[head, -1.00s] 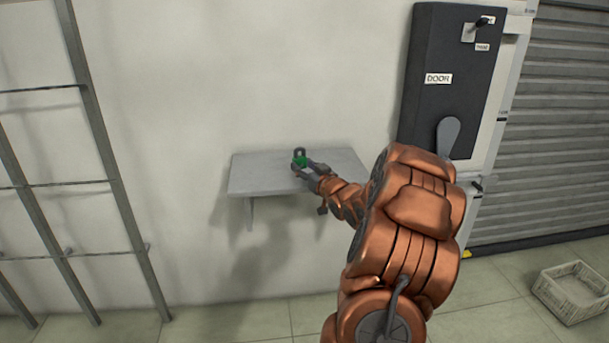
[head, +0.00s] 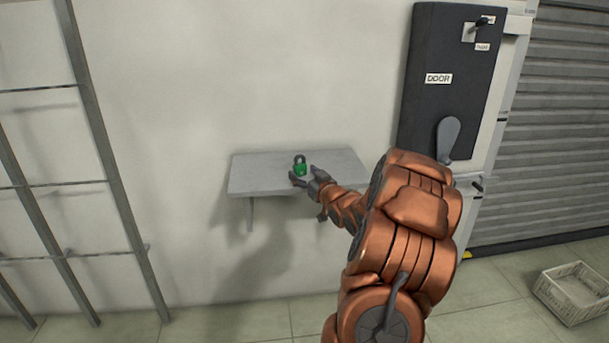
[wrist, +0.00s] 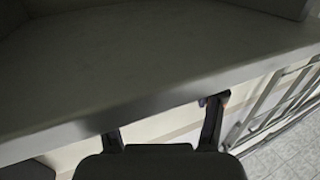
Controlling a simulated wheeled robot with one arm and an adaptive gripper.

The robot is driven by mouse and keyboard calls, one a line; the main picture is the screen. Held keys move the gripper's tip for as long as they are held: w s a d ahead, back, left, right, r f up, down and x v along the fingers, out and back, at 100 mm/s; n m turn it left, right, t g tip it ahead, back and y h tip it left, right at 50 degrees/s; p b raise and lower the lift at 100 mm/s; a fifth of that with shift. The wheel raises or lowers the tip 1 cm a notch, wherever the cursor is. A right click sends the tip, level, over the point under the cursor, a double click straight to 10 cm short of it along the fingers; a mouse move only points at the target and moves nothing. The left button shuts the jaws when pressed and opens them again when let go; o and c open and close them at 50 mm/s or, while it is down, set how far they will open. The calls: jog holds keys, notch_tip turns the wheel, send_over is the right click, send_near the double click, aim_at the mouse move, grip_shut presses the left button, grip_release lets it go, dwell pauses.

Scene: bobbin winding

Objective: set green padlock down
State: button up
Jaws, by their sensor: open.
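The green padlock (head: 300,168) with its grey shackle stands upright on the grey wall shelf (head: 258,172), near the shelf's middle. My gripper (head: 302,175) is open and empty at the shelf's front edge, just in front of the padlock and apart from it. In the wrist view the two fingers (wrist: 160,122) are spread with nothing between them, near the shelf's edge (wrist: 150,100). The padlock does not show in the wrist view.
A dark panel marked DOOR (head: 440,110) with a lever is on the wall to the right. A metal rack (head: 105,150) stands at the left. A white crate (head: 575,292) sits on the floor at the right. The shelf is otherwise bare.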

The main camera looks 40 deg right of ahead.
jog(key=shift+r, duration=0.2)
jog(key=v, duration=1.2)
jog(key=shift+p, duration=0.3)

* * *

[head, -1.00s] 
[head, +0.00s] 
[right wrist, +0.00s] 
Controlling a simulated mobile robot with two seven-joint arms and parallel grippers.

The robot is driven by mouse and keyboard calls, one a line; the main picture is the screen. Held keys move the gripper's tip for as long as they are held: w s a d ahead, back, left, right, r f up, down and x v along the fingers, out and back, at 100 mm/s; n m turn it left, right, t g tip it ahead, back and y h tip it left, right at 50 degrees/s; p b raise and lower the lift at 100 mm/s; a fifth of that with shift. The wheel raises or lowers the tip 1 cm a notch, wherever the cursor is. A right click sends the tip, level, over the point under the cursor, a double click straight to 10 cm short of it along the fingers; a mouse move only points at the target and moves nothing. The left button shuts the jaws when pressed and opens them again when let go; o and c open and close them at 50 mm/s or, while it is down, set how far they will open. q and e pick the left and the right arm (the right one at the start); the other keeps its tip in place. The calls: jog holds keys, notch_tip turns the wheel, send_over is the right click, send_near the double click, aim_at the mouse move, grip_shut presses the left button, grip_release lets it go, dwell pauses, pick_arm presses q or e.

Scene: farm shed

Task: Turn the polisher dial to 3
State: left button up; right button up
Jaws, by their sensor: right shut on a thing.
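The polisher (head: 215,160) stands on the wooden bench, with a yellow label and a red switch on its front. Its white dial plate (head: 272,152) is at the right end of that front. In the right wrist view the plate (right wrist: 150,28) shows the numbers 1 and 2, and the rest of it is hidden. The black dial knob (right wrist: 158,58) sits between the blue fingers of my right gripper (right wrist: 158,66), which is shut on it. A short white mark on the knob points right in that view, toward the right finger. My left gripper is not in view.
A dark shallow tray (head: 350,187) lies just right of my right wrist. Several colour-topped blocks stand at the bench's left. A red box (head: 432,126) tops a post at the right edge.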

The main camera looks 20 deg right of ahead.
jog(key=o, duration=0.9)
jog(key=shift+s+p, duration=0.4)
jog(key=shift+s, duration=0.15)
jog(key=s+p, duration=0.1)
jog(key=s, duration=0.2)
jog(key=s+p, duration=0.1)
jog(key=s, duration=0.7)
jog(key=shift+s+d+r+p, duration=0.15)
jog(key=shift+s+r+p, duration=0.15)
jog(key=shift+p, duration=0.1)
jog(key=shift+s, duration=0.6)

> What you should do
Copy each line above containing the string "Scene".

> Answer in full
Scene: bobbin winding
Scene: farm shed

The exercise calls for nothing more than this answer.